** start of MATERIAL PROVIDED **

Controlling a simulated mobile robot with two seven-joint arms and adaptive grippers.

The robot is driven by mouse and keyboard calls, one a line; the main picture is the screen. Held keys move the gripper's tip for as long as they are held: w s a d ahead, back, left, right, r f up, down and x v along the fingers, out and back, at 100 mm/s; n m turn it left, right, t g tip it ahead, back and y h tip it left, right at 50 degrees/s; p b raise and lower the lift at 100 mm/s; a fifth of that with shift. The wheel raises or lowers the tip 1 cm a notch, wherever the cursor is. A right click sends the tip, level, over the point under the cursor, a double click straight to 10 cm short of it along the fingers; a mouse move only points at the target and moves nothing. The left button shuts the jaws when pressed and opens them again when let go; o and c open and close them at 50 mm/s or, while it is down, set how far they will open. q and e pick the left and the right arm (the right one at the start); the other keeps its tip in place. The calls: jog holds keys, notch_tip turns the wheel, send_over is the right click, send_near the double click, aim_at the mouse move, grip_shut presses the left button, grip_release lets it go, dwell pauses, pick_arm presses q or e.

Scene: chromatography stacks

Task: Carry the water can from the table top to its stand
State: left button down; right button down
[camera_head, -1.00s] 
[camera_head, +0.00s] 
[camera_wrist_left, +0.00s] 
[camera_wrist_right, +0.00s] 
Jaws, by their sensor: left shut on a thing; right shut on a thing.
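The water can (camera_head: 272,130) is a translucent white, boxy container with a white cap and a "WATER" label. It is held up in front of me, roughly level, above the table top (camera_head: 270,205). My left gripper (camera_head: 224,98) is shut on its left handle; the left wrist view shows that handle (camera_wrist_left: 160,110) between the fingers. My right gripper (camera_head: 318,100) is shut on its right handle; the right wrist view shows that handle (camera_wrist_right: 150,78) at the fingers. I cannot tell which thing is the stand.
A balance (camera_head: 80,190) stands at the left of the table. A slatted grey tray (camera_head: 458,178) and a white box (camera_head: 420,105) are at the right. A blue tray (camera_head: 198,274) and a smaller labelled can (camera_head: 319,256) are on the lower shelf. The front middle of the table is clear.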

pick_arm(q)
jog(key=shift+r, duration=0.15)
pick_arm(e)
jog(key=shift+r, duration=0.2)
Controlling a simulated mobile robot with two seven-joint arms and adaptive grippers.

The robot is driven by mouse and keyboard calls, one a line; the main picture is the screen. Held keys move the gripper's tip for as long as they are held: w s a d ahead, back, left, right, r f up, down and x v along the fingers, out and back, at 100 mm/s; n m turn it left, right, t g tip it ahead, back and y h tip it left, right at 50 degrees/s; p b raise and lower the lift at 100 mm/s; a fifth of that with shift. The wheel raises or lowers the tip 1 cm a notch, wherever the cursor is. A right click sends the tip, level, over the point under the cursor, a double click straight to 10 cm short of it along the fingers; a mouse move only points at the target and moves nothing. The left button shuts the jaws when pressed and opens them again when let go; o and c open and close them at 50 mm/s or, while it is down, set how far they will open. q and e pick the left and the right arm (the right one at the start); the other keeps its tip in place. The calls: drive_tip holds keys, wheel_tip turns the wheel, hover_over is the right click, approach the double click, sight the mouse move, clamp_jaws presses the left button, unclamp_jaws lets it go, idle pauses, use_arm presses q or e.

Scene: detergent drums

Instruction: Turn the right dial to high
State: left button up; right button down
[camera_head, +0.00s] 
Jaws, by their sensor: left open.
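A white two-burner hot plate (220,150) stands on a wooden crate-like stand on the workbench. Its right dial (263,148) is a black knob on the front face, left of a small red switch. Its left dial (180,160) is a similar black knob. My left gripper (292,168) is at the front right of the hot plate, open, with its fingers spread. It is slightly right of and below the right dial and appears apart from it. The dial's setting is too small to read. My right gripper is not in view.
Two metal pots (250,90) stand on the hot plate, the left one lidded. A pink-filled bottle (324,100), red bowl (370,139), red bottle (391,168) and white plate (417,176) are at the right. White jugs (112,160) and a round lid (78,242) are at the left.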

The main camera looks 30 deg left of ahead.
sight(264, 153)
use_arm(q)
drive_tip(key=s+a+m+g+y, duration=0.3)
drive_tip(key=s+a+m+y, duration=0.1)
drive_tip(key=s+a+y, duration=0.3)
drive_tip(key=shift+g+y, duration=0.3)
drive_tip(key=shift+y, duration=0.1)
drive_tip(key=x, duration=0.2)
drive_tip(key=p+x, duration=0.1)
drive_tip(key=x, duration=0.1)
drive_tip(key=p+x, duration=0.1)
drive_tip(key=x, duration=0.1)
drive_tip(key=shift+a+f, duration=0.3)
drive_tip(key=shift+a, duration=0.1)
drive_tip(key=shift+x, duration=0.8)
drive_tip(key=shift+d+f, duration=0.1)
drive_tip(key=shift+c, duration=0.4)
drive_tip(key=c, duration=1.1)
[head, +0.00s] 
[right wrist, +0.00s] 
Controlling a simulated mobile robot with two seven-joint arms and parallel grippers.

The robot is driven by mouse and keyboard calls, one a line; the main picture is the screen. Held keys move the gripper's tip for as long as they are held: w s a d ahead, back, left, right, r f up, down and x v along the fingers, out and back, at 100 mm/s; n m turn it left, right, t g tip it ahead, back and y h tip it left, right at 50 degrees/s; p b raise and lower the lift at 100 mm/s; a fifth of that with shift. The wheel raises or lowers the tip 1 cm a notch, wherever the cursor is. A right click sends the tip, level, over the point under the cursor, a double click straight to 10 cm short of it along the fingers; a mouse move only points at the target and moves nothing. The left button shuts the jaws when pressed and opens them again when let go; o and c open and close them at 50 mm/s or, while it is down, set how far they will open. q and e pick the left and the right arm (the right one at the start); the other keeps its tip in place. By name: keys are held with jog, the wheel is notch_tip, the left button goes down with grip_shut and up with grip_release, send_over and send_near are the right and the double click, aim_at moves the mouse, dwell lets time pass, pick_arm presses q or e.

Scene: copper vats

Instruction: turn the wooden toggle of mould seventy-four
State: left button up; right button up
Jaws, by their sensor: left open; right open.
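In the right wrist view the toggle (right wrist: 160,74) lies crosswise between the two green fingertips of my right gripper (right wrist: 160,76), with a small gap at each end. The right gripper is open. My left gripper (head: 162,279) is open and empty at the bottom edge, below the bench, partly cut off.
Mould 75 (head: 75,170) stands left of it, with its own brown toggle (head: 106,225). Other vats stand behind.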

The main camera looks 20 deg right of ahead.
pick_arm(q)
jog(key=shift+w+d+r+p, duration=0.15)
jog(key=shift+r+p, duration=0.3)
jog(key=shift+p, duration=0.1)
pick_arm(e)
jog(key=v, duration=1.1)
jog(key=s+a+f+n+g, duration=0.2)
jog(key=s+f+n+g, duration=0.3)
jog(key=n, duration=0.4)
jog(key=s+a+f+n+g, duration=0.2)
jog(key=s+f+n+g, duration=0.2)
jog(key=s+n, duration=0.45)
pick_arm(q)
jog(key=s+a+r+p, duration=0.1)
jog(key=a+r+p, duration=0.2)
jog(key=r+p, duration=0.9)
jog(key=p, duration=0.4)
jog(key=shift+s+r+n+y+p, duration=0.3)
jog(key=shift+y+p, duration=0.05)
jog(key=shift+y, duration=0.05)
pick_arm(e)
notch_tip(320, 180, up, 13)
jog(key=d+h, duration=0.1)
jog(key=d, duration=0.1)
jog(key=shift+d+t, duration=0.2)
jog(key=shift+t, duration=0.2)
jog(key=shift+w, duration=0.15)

** end of MATERIAL PROVIDED **

§ PROBLEM REQUIREMENTS:
Give back exactly the lines that run from the line with "Scene: copper vats" through the close of the material, counting both ends, and nothing more.

§ TASK RESULT:
Scene: copper vats

Instruction: turn the wooden toggle of mould seventy-four
State: left button up; right button up
Jaws, by their sensor: left open; right open.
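In the right wrist view the toggle (right wrist: 160,74) lies crosswise between the two green fingertips of my right gripper (right wrist: 160,76), with a small gap at each end. The right gripper is open. My left gripper (head: 162,279) is open and empty at the bottom edge, below the bench, partly cut off.
Mould 75 (head: 75,170) stands left of it, with its own brown toggle (head: 106,225). Other vats stand behind.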

The main camera looks 20 deg right of ahead.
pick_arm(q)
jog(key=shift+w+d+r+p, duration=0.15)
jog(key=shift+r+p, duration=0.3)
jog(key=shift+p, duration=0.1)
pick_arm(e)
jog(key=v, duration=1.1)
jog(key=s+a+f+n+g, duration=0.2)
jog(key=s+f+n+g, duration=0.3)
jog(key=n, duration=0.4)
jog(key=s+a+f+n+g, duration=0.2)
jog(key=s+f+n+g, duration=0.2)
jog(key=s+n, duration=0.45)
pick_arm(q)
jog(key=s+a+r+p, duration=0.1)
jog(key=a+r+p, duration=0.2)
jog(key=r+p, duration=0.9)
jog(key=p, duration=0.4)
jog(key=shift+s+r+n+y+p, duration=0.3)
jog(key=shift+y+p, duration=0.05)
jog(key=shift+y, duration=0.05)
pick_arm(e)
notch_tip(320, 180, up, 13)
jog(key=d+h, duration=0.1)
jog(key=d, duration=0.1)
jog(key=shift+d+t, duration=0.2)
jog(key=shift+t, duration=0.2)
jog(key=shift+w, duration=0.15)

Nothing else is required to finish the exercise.